**PROVIDED DATA:**
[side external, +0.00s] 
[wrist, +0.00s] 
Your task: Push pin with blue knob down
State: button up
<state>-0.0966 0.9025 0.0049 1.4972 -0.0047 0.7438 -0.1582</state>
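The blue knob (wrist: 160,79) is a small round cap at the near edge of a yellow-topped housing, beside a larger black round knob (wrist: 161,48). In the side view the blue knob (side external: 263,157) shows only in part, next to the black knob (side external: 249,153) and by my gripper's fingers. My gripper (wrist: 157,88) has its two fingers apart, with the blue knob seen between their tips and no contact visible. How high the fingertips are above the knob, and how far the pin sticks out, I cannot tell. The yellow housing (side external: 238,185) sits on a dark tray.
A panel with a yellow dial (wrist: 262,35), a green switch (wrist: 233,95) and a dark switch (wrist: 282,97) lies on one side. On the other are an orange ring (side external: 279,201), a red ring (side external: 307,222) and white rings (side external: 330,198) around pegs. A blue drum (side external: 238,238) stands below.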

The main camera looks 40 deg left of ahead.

**WRITTEN INSTRUCTION:** Each line of the material must be restated exactly.

**EXPECTED ANSWER:**
[side external, +0.00s] 
[wrist, +0.00s] 
Your task: Push pin with blue knob down
State: button up
<state>-0.0966 0.9025 0.0049 1.4972 -0.0047 0.7438 -0.1582</state>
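The blue knob (wrist: 160,79) is a small round cap at the near edge of a yellow-topped housing, beside a larger black round knob (wrist: 161,48). In the side view the blue knob (side external: 263,157) shows only in part, next to the black knob (side external: 249,153) and by my gripper's fingers. My gripper (wrist: 157,88) has its two fingers apart, with the blue knob seen between their tips and no contact visible. How high the fingertips are above the knob, and how far the pin sticks out, I cannot tell. The yellow housing (side external: 238,185) sits on a dark tray.
A panel with a yellow dial (wrist: 262,35), a green switch (wrist: 233,95) and a dark switch (wrist: 282,97) lies on one side. On the other are an orange ring (side external: 279,201), a red ring (side external: 307,222) and white rings (side external: 330,198) around pegs. A blue drum (side external: 238,238) stands below.

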The main camera looks 40 deg left of ahead.

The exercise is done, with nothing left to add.